Write out every record in full, exactly as written, please.
#####
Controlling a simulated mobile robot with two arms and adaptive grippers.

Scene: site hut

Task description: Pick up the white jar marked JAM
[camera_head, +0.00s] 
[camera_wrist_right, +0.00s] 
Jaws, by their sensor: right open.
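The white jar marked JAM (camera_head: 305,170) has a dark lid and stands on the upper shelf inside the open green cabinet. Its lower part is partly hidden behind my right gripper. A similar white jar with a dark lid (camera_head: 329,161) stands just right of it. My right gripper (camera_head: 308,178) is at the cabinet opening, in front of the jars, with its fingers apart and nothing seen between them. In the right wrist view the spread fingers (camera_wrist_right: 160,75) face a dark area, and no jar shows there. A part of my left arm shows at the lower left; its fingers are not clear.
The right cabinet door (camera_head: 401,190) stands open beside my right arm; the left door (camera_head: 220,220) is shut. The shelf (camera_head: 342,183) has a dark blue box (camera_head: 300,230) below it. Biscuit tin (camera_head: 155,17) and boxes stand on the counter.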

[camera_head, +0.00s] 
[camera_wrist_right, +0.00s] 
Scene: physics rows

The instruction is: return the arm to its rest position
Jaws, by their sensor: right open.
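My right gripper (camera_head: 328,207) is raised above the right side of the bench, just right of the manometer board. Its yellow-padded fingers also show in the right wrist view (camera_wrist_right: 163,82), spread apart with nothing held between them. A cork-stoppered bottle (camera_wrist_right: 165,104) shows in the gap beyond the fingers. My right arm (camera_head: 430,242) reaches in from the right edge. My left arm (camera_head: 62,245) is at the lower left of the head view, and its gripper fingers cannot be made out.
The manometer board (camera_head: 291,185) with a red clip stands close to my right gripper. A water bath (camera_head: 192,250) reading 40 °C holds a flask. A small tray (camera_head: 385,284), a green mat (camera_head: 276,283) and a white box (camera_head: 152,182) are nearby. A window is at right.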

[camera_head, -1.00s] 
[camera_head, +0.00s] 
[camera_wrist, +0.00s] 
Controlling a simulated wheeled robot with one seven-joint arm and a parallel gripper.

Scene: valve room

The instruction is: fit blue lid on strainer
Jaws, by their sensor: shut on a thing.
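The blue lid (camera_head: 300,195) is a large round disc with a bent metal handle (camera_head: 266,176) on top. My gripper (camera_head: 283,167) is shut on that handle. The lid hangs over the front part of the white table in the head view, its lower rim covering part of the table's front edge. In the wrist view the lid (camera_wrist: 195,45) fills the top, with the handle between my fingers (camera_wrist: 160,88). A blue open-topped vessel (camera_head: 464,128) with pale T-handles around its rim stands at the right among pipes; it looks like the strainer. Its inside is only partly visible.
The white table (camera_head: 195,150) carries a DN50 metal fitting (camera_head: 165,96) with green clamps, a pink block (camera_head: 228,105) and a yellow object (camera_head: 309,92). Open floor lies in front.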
#####
▸ **The solution**
Controlling a simulated mobile robot with two arms and adaptive grippers.

Scene: site hut

Task description: Pick up the white jar marked JAM
[camera_head, +0.00s] 
[camera_wrist_right, +0.00s] 
Jaws, by their sensor: right open.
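The white jar marked JAM (camera_head: 305,170) has a dark lid and stands on the upper shelf inside the open green cabinet. Its lower part is partly hidden behind my right gripper. A similar white jar with a dark lid (camera_head: 329,161) stands just right of it. My right gripper (camera_head: 308,178) is at the cabinet opening, in front of the jars, with its fingers apart and nothing seen between them. In the right wrist view the spread fingers (camera_wrist_right: 160,75) face a dark area, and no jar shows there. A part of my left arm shows at the lower left; its fingers are not clear.
The right cabinet door (camera_head: 401,190) stands open beside my right arm; the left door (camera_head: 220,220) is shut. The shelf (camera_head: 342,183) has a dark blue box (camera_head: 300,230) below it. Biscuit tin (camera_head: 155,17) and boxes stand on the counter.

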[camera_head, +0.00s] 
[camera_wrist_right, +0.00s] 
Scene: physics rows

The instruction is: return the arm to its rest position
Jaws, by their sensor: right open.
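My right gripper (camera_head: 328,207) is raised above the right side of the bench, just right of the manometer board. Its yellow-padded fingers also show in the right wrist view (camera_wrist_right: 163,82), spread apart with nothing held between them. A cork-stoppered bottle (camera_wrist_right: 165,104) shows in the gap beyond the fingers. My right arm (camera_head: 430,242) reaches in from the right edge. My left arm (camera_head: 62,245) is at the lower left of the head view, and its gripper fingers cannot be made out.
The manometer board (camera_head: 291,185) with a red clip stands close to my right gripper. A water bath (camera_head: 192,250) reading 40 °C holds a flask. A small tray (camera_head: 385,284), a green mat (camera_head: 276,283) and a white box (camera_head: 152,182) are nearby. A window is at right.

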[camera_head, -1.00s] 
[camera_head, +0.00s] 
[camera_wrist, +0.00s] 
Controlling a simulated wheeled robot with one seven-joint arm and a parallel gripper.

Scene: valve room

The instruction is: fit blue lid on strainer
Jaws, by their sensor: shut on a thing.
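The blue lid (camera_head: 300,195) is a large round disc with a bent metal handle (camera_head: 266,176) on top. My gripper (camera_head: 283,167) is shut on that handle. The lid hangs over the front part of the white table in the head view, its lower rim covering part of the table's front edge. In the wrist view the lid (camera_wrist: 195,45) fills the top, with the handle between my fingers (camera_wrist: 160,88). A blue open-topped vessel (camera_head: 464,128) with pale T-handles around its rim stands at the right among pipes; it looks like the strainer. Its inside is only partly visible.
The white table (camera_head: 195,150) carries a DN50 metal fitting (camera_head: 165,96) with green clamps, a pink block (camera_head: 228,105) and a yellow object (camera_head: 309,92). Open floor lies in front.

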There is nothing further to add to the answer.